◆ Material for the task ◆
◆ ◆ ◆ ◆ ◆

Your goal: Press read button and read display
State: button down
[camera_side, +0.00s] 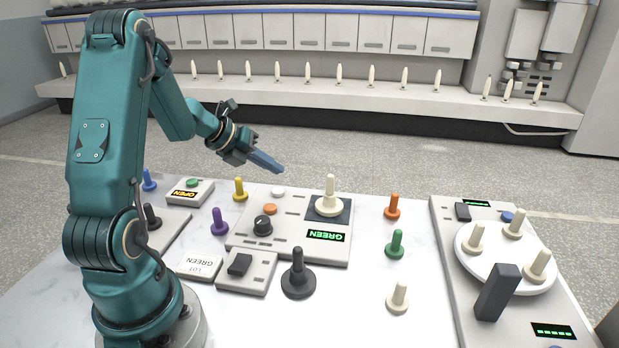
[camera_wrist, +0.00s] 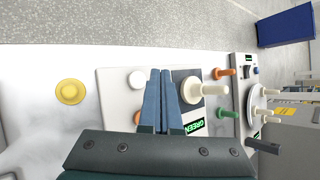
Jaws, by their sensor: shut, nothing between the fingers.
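A grey panel (camera_side: 290,240) on the white table carries a white button (camera_side: 278,192), an orange button (camera_side: 270,209), a black knob (camera_side: 263,226) and a display (camera_side: 326,236) reading "GREEN". No label tells which button is the read button. A cream bobbin (camera_side: 329,199) stands upright on the panel's dark square pad. My gripper (camera_side: 279,168) is shut and empty, raised above the panel's far side. In the wrist view, its fingertips (camera_wrist: 160,73) appear between the white button (camera_wrist: 137,79) and the bobbin (camera_wrist: 203,89); the fingers partly cover the orange button (camera_wrist: 138,118).
A box with an "OPEN" display (camera_side: 184,195) and green button stands left. Purple (camera_side: 219,223), yellow (camera_side: 239,190), orange (camera_side: 393,207), green (camera_side: 396,245) and black (camera_side: 298,276) bobbins stand around the panel. A "LOT GREEN" card (camera_side: 199,265) lies in front. A round plate (camera_side: 506,277) holds cream bobbins at right.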

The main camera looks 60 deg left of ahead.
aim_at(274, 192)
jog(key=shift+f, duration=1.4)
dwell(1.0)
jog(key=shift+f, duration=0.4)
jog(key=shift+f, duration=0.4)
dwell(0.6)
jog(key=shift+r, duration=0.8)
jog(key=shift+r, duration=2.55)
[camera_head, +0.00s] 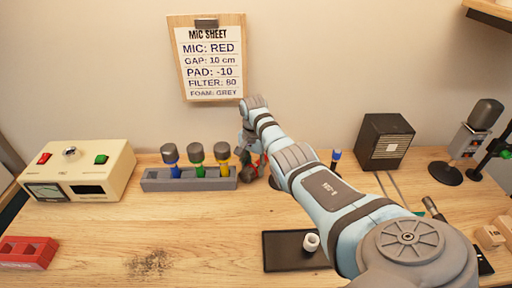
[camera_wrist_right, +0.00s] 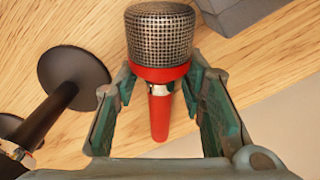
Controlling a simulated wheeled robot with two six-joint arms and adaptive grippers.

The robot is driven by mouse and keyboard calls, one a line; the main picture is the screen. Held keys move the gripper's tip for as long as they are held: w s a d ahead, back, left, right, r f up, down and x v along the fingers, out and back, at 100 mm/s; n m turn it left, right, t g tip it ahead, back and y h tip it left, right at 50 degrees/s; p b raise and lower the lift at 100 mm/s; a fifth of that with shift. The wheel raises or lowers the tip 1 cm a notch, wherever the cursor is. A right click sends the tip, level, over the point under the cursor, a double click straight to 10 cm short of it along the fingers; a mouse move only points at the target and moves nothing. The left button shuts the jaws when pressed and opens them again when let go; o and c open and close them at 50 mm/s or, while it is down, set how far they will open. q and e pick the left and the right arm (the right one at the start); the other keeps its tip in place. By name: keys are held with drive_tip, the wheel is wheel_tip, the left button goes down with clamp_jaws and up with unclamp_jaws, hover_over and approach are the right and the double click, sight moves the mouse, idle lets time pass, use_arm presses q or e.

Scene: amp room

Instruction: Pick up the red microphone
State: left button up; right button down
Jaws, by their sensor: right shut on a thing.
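The red microphone (camera_wrist_right: 153,110) has a grey mesh head and a red collar and handle. In the right wrist view it is between the two fingers of my right gripper (camera_wrist_right: 160,95), which is shut on it just below the head. In the head view my right gripper (camera_head: 252,152) is at the right end of the grey rack, and my arm hides most of it and of the microphone. I cannot tell whether the microphone is clear of the table. My left gripper is not in view.
The grey rack (camera_head: 190,184) holds blue (camera_head: 173,169), green (camera_head: 197,168) and yellow (camera_head: 222,169) microphones. A black round-based stand (camera_wrist_right: 72,78) is close beside my gripper. A cream meter box (camera_head: 90,165) stands left and a black tray (camera_head: 280,262) lies in front.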

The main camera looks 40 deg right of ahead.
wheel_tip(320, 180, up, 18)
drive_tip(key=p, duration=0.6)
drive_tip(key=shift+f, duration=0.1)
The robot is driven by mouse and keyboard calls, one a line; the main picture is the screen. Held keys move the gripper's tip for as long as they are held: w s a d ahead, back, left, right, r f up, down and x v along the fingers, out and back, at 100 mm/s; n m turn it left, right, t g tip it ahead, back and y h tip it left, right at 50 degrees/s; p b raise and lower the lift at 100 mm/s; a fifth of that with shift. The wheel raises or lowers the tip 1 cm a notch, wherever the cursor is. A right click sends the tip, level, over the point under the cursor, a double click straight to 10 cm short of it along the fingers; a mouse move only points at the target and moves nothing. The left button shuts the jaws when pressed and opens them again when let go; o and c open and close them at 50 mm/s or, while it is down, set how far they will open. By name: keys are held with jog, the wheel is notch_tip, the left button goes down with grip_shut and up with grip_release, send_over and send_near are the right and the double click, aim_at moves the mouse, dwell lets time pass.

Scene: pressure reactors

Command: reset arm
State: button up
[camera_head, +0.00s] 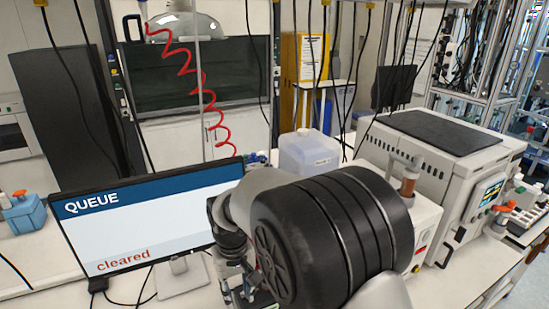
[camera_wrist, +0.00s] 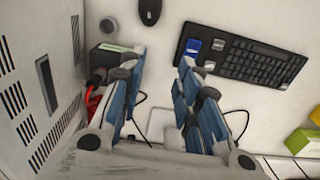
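My gripper (camera_wrist: 161,62) shows in the wrist view with two blue-padded fingers spread apart. Only bare white bench shows between them, so it is open and empty. In the head view my arm's large black joint fills the lower middle. My gripper is small and partly hidden there, low at the lower centre, just right of the monitor. The monitor (camera_head: 150,225) reads "QUEUE" and "cleared".
In the wrist view a black keyboard (camera_wrist: 243,60) with a blue item on it lies at right, a mouse (camera_wrist: 149,11) at top. A vented grey housing (camera_wrist: 40,70) stands close at left. A translucent container (camera_head: 308,153) and a boxy instrument (camera_head: 440,160) stand on the bench.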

◆ ◆ ◆ ◆ ◆

◆ Short problem ◆
Output every entry verbatim. Pictures do not belong in the copy.

◆ Answer to this exercise ◆
Your goal: Press read button and read display
State: button down
[camera_side, +0.00s] 
[camera_wrist, +0.00s] 
Jaws, by their sensor: shut, nothing between the fingers.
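A grey panel (camera_side: 290,240) on the white table carries a white button (camera_side: 278,192), an orange button (camera_side: 270,209), a black knob (camera_side: 263,226) and a display (camera_side: 326,236) reading "GREEN". No label tells which button is the read button. A cream bobbin (camera_side: 329,199) stands upright on the panel's dark square pad. My gripper (camera_side: 279,168) is shut and empty, raised above the panel's far side. In the wrist view, its fingertips (camera_wrist: 160,73) appear between the white button (camera_wrist: 137,79) and the bobbin (camera_wrist: 203,89); the fingers partly cover the orange button (camera_wrist: 138,118).
A box with an "OPEN" display (camera_side: 184,195) and green button stands left. Purple (camera_side: 219,223), yellow (camera_side: 239,190), orange (camera_side: 393,207), green (camera_side: 396,245) and black (camera_side: 298,276) bobbins stand around the panel. A "LOT GREEN" card (camera_side: 199,265) lies in front. A round plate (camera_side: 506,277) holds cream bobbins at right.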

The main camera looks 60 deg left of ahead.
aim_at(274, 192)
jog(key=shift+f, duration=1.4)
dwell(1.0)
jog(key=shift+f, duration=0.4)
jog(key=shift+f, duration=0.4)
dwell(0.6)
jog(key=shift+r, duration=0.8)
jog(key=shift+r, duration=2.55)
[camera_head, +0.00s] 
[camera_wrist_right, +0.00s] 
Controlling a simulated wheeled robot with two six-joint arms and adaptive grippers.

The robot is driven by mouse and keyboard calls, one a line; the main picture is the screen. Held keys move the gripper's tip for as long as they are held: w s a d ahead, back, left, right, r f up, down and x v along the fingers, out and back, at 100 mm/s; n m turn it left, right, t g tip it ahead, back and y h tip it left, right at 50 degrees/s; p b raise and lower the lift at 100 mm/s; a fifth of that with shift. The wheel raises or lowers the tip 1 cm a notch, wherever the cursor is. A right click sends the tip, level, over the point under the cursor, a double click straight to 10 cm short of it along the fingers; a mouse move only points at the target and moves nothing. The left button shuts the jaws when pressed and opens them again when let go; o and c open and close them at 50 mm/s or, while it is down, set how far they will open. q and e pick the left and the right arm (the right one at the start); the other keeps its tip in place. By name: keys are held with drive_tip, the wheel is wheel_tip, the left button goes down with clamp_jaws and up with unclamp_jaws, hover_over and approach are the right and the double click, sight moves the mouse, idle lets time pass, use_arm presses q or e.

Scene: amp room

Instruction: Pick up the red microphone
State: left button up; right button down
Jaws, by their sensor: right shut on a thing.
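The red microphone (camera_wrist_right: 153,110) has a grey mesh head and a red collar and handle. In the right wrist view it is between the two fingers of my right gripper (camera_wrist_right: 160,95), which is shut on it just below the head. In the head view my right gripper (camera_head: 252,152) is at the right end of the grey rack, and my arm hides most of it and of the microphone. I cannot tell whether the microphone is clear of the table. My left gripper is not in view.
The grey rack (camera_head: 190,184) holds blue (camera_head: 173,169), green (camera_head: 197,168) and yellow (camera_head: 222,169) microphones. A black round-based stand (camera_wrist_right: 72,78) is close beside my gripper. A cream meter box (camera_head: 90,165) stands left and a black tray (camera_head: 280,262) lies in front.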

The main camera looks 40 deg right of ahead.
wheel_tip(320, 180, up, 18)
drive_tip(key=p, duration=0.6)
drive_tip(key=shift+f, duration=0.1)
The robot is driven by mouse and keyboard calls, one a line; the main picture is the screen. Held keys move the gripper's tip for as long as they are held: w s a d ahead, back, left, right, r f up, down and x v along the fingers, out and back, at 100 mm/s; n m turn it left, right, t g tip it ahead, back and y h tip it left, right at 50 degrees/s; p b raise and lower the lift at 100 mm/s; a fifth of that with shift. The wheel raises or lowers the tip 1 cm a notch, wherever the cursor is. A right click sends the tip, level, over the point under the cursor, a double click straight to 10 cm short of it along the fingers; a mouse move only points at the target and moves nothing. The left button shuts the jaws when pressed and opens them again when let go; o and c open and close them at 50 mm/s or, while it is down, set how far they will open. By name: keys are held with jog, the wheel is notch_tip, the left button goes down with grip_shut and up with grip_release, send_over and send_near are the right and the double click, aim_at moves the mouse, dwell lets time pass.

Scene: pressure reactors

Command: reset arm
State: button up
[camera_head, +0.00s] 
[camera_wrist, +0.00s] 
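My gripper (camera_wrist: 161,62) shows in the wrist view with two blue-padded fingers spread apart. Only bare white bench shows between them, so it is open and empty. In the head view my arm's large black joint fills the lower middle. My gripper is small and partly hidden there, low at the lower centre, just right of the monitor. The monitor (camera_head: 150,225) reads "QUEUE" and "cleared".
In the wrist view a black keyboard (camera_wrist: 243,60) with a blue item on it lies at right, a mouse (camera_wrist: 149,11) at top. A vented grey housing (camera_wrist: 40,70) stands close at left. A translucent container (camera_head: 308,153) and a boxy instrument (camera_head: 440,160) stand on the bench.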

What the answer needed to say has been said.